Jail study begins this week
Published 3:00 am Tuesday, September 5, 2017
TCU Consulting Services will begin work in earnest Thursday to craft a study outlining parameters for a new Pike County Jail.
Ken Upchurch, co-owner of the firm, said that some preliminary work has been done, but the county’s contract with the firm begins September 7.
Upchurch explained what his firm will start on once they begin work.
“We’ll be doing interviews next week on the classification and compensation piece,” Upchurch said. “We’re going to move on it first and work on jail itself, it’s potential locations and possibility of housing other departments of county government in the latter part of September.
“This is really a study of two pieces– one is the programming and location of the construction project and the other is the classification and compensation study.”

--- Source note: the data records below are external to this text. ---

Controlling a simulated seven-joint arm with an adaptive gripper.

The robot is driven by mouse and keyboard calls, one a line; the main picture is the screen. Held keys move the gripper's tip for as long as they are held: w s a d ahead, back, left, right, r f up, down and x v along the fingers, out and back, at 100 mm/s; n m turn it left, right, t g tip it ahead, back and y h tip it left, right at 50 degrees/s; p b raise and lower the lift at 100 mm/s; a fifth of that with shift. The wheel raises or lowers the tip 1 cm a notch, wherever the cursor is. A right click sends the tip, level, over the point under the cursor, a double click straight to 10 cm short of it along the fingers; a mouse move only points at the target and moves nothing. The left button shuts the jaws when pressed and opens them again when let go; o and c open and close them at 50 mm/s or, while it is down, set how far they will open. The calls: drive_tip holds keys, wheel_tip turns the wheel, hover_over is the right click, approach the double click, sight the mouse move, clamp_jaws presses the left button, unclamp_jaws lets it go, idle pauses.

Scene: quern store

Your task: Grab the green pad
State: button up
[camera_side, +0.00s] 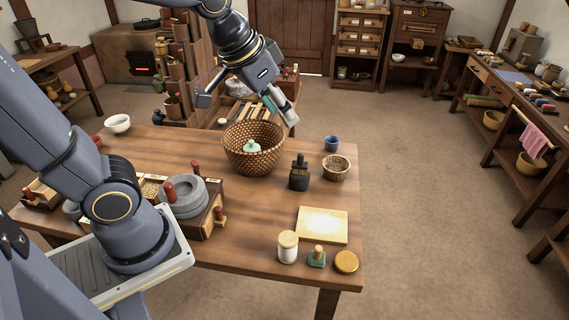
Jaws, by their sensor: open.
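Two green things could be the pad, and I cannot tell which. A small dark green block with a wooden knob (317,258) stands near the table's front right edge, between a white lidded jar and a round yellow-brown disc. A pale green knobbed piece (251,147) lies inside the woven basket (262,162). My gripper (245,106) is open and appears empty, above the back of the table near the basket's far rim. A teal patch shows on the inner side of its right finger. The basket wall hides the lower part of the pale green piece.
A black bottle-like piece (299,173), a small woven bowl (336,167) and a blue cup (331,143) stand right of the basket. A pale yellow board (322,225) lies in front. The white jar (288,247) and disc (346,262) flank the dark green block. A stone quern (190,198) stands left.

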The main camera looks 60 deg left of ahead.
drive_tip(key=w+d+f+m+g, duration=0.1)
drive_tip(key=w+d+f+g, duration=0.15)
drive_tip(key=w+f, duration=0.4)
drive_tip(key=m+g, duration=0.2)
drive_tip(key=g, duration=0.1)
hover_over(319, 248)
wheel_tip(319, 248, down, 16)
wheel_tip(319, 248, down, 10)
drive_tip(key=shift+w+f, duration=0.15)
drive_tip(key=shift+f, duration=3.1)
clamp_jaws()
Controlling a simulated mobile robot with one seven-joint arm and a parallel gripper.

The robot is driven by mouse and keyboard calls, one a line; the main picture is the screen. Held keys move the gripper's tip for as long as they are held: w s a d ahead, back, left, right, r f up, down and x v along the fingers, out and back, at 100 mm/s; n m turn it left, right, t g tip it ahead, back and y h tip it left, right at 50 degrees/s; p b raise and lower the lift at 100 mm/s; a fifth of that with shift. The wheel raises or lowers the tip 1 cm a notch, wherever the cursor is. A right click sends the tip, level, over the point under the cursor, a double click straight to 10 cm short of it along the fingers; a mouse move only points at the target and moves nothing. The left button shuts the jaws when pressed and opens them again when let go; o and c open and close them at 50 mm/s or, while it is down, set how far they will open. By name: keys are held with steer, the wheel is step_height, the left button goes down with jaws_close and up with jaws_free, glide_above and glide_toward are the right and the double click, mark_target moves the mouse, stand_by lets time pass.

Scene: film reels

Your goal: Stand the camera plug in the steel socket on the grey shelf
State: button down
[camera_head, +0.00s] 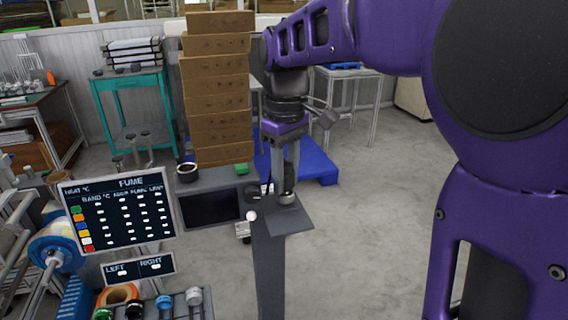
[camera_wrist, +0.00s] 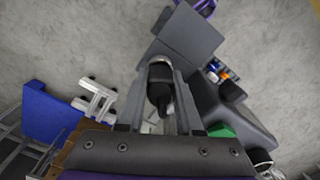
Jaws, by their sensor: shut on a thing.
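My gripper (camera_head: 286,188) points down over the grey shelf (camera_head: 288,222), with its fingers shut on a dark plug. In the wrist view the plug (camera_wrist: 160,80) sits between the two finger pads (camera_wrist: 160,92). It has a black body with a pale grey band and a narrower black part toward the palm. The grey shelf (camera_wrist: 190,38) also shows in the wrist view, beyond the fingertips. The plug's far end is not clear, so I cannot tell whether it touches the shelf. I cannot make out the steel socket for certain; the gripper may hide it.
A console with a dark screen (camera_head: 211,208) and a round white-rimmed cup (camera_head: 187,172) stands left of the gripper. A sign board (camera_head: 118,211) is at the left front. Stacked brown boxes (camera_head: 216,85) rise behind, beside a blue pallet (camera_head: 312,163). The floor to the right is clear.

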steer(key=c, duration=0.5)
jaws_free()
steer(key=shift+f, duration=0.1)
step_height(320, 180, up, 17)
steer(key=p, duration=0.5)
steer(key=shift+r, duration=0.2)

The classification and compensation study will be primarily data driven, Upchurch said, so there won’t be reported as much as the study on the construction.

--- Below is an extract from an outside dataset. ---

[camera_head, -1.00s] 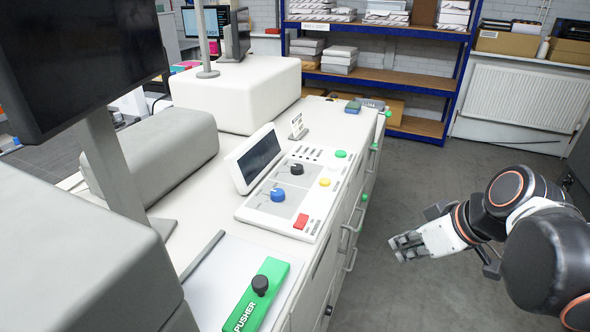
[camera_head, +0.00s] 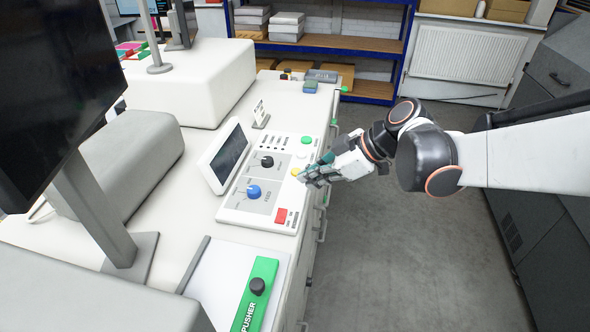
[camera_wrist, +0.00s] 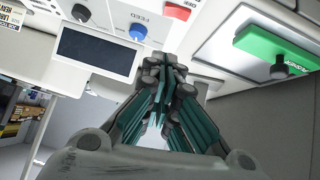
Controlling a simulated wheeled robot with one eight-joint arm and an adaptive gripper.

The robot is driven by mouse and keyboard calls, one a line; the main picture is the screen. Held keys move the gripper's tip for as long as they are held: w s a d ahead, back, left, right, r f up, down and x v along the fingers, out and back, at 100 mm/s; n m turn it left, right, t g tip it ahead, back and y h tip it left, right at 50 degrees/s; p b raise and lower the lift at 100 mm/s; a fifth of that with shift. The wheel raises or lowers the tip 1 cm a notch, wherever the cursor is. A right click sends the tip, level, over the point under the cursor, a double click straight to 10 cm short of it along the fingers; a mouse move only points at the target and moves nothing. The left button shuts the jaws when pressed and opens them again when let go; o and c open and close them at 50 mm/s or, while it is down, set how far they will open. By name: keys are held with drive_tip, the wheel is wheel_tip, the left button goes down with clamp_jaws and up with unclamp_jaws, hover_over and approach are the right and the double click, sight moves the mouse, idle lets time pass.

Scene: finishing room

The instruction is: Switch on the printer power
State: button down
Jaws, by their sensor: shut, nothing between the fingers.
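The printer's control panel (camera_head: 239,211) lies on the white machine top, with a black knob (camera_head: 267,161), a blue knob (camera_head: 254,191), a red button (camera_head: 281,215), a yellow button (camera_head: 296,172) and a green button (camera_head: 306,140). My gripper (camera_head: 303,178) is shut and empty, its tips at the panel's right edge near the yellow button; I cannot tell whether they touch. The wrist view shows the closed fingers (camera_wrist: 165,85), with the blue knob (camera_wrist: 138,31) and red button (camera_wrist: 178,11) beyond them. Which control is the power switch is not legible.
A tilted display (camera_head: 228,155) stands left of the panel. A green pusher bar (camera_head: 256,293) with a black knob lies nearer. A large monitor (camera_head: 65,90) stands at the left. Open floor (camera_head: 400,260) lies right of the machine, beside a dark cabinet.

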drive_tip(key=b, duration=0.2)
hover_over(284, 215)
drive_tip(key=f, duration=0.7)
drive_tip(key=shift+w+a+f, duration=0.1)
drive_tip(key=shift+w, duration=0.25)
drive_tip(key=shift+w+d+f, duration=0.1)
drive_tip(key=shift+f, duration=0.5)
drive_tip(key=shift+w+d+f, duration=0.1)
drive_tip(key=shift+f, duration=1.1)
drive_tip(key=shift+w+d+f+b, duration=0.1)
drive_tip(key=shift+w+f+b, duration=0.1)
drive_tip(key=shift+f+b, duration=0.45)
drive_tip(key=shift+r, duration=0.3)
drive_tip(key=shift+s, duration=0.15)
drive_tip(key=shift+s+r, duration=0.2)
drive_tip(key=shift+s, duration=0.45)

“Basically, what happens is we come in and look at what currently exists–the number of positions, job descriptions, salary ranges– that hasn’t been updated since the late 90s,” Upchurch said. “We’ll interview the various employees in current positions and see how their duties align with the position they’re in. Then we’ll write new job descriptions that may align more with what’s going on today and look around at the market area for a wage analysis of what people are paying for such jobs in the public sector. You want to have the ability to go attract the best at the position with a competitive salary range and structure.”
Another part of the process that will be done fairly early will be the master schedule, which Upchurch called the “driving factor” of the process.

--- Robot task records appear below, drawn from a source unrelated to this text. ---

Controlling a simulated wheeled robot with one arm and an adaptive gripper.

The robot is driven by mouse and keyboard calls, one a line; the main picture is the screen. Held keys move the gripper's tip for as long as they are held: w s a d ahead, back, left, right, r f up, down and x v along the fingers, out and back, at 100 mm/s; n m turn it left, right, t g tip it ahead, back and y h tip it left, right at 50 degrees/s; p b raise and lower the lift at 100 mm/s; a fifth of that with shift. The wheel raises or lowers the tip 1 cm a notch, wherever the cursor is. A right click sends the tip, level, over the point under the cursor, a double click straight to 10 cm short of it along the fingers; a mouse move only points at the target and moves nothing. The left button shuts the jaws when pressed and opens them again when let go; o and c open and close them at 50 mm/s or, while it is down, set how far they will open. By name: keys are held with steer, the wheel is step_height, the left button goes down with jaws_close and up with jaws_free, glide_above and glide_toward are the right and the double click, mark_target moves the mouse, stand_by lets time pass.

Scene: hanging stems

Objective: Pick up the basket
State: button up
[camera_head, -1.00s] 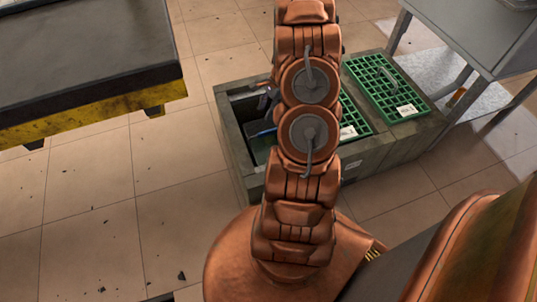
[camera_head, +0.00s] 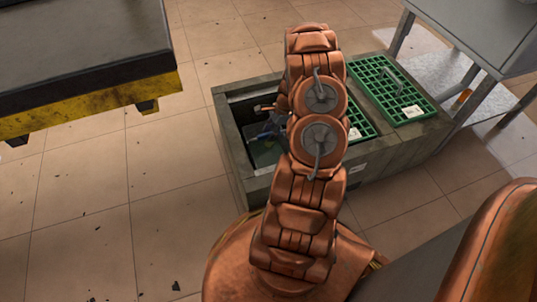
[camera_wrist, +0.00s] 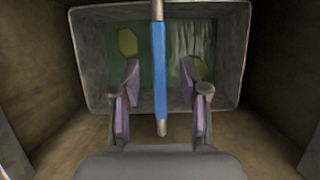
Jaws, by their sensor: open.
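The basket (camera_wrist: 92,65) is a grey, open-topped container, seen from above in the wrist view, with green water-like colour and yellowish-green patches inside. Its handle is a bar with a blue grip (camera_wrist: 159,70) and metal ends, running up and down the picture. My gripper (camera_wrist: 160,88) is open, with one purple-padded finger on each side of the blue grip and a gap on both sides. How deep the grip sits between the fingers is hard to tell. In the head view my gripper (camera_head: 270,132) is over the box's open left compartment, partly hidden by my arm.
The basket is down in a grey-green floor box (camera_head: 232,150), with brown walls close around it. Green grates (camera_head: 385,85) cover the box's right part. A dark table (camera_head: 85,50) with a yellow edge stands left; a grey metal table (camera_head: 470,35) stands right.

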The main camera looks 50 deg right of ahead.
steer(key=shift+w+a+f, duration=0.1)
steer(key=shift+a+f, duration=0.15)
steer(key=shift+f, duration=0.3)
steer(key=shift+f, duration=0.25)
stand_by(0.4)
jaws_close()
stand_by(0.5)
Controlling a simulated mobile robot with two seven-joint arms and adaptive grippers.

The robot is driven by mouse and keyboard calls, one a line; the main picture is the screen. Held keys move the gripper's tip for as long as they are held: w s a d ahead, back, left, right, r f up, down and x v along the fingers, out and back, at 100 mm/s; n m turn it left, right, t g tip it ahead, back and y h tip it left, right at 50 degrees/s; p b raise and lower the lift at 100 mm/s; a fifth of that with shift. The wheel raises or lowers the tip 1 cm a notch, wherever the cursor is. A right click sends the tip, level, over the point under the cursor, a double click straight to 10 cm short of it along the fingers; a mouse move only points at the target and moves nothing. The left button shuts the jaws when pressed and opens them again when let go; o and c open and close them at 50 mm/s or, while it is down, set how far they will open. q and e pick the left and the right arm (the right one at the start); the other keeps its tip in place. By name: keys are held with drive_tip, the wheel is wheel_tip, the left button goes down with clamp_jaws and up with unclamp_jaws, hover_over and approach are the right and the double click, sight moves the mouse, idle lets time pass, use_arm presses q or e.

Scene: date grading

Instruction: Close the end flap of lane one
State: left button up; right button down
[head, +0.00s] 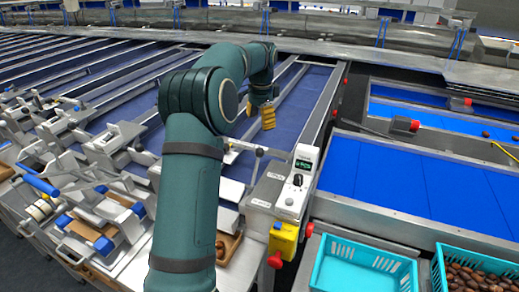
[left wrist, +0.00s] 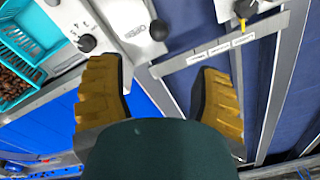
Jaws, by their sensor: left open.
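The blue lane beside the control box (head: 299,180) ends at a pale metal bar (head: 243,146) with a small knob, partly behind my left arm. I take this to be the end of lane one; whether its flap is open or shut I cannot tell. In the left wrist view a narrow metal bar with small labels (left wrist: 180,63) crosses the lane ends. My left gripper (head: 260,116) is open and empty above the lane, beyond that bar. My right gripper is not in view.
A yellow box (head: 283,240) with a red button hangs below the control box. An empty-looking turquoise crate (head: 360,268) and a crate of dates (head: 438,268) stand at the front right. Blue belts (head: 400,180) lie behind them. Metal mechanisms (head: 120,140) crowd the lane ends at left.

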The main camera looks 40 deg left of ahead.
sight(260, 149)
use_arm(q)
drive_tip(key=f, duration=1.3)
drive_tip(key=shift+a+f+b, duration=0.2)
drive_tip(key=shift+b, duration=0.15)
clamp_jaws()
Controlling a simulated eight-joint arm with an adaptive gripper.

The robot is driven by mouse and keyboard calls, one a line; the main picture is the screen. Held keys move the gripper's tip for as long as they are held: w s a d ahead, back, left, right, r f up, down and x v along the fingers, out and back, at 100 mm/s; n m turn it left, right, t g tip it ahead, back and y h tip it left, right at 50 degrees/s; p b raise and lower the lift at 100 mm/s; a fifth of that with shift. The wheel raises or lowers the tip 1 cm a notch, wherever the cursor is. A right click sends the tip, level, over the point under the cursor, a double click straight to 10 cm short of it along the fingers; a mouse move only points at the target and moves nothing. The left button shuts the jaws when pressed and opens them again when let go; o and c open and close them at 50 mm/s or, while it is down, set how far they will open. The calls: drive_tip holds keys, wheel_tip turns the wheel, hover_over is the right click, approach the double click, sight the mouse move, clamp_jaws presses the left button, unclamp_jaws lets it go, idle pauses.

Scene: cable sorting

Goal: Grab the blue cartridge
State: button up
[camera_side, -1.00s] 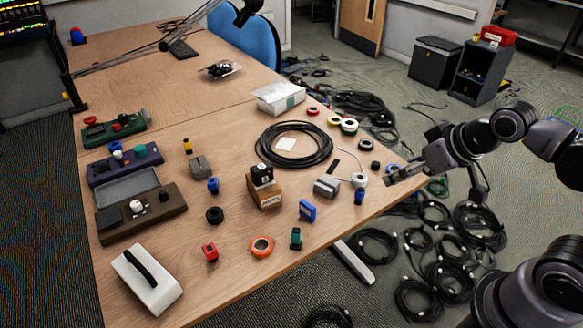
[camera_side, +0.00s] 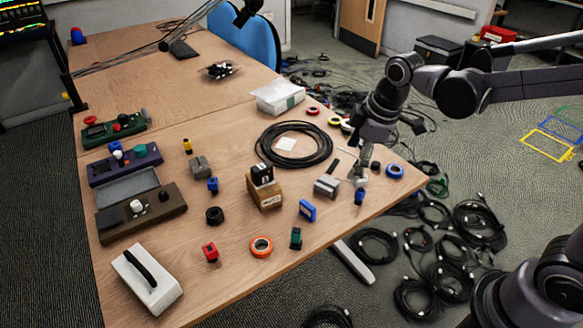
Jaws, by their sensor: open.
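A blue rectangular block (camera_side: 307,210) stands near the front edge of the table; it looks like the cartridge, though its label is too small to read. Two smaller blue pieces also stand on the table, one (camera_side: 359,196) near the right edge and one (camera_side: 213,185) left of the middle. My gripper (camera_side: 361,175) points down over the right part of the table, open and empty. Its fingertips are just behind the right-hand small blue piece and up and right of the blue block. I cannot tell whether they touch anything.
A grey block (camera_side: 327,186) lies just left of my gripper, and a blue ring (camera_side: 395,171) to its right. A black cable coil (camera_side: 293,145), a wooden block (camera_side: 265,192), an orange ring (camera_side: 261,247) and a green-black piece (camera_side: 296,238) lie around. The front right table edge is close.

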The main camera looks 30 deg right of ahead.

“We will submit that sometime around September 11 to September 18,” Upchurch said. “We like to have that out early so our clients can measure our activities and for us to measure the county’s response time. If either party begins to not be responsive, the process breaks down and it’s very hard to regain momentum.”
One thing Upchurch said isn’t his first concern right now is the budget.
“I don’t care about budget yet, you’ve got to get the data first,” Upchurch said. “Talking about that now constrains your thought process; if we mention the budget, we’re not going to think outside the box far enough. I don’t even know what the budget is for this project.”
Upchurch said he understands the budget’s importance down the line though. “It doesn’t matter what you get right as far as bed counts and collaborative parts; if you don’t align that with the budget, you don’t have a project,” Upchurch said. “It’s critical, but we have to find a way to stretch the county’s dollars as far as they’ll go and to do that we can’t look at the budget right now.”
The construction budget and the operating budget are two different things though, and Upchurch said the study will always have to keep a focus on the operating budget.
“We’ve een told very succinctly that is an absolute,” Upchurch said. “We want to get as much jail facility for that operating amount as we can. We’ll look at things like whether beds can be double bunked and how that would affect cost for staffing down the line and we’re going to go around and look at every entity governmental piece to see if we can leverage the move of that department into the jail facility.”
Upchurch said the first step in that process will be to see whether there’s an cost benefit to the county or convenience added for the citizens. “If there isn’t, it doesn’t make sense to do it,” Upchurch said.
Upchurch said his firm allows a fresh outside look at the jail for the county.
“We’re starting with a blank slate,” Upchurch said. “We like to say we come in with an unfiltered lens: y’all are used to certain things, but we look at things from a different perspective. We like to ask the ‘What if?’ questions then present those options to the commission for their review.”
The public will also get a say in the process, Upchurch said.
“Public hearings will be up to the commission, but normally on engagements like this we would just have one,” Upchurch said. “But we may offer it at three different times so everybody that wants to be a part can come. There will be a meeting for just listening to what the public has to say.”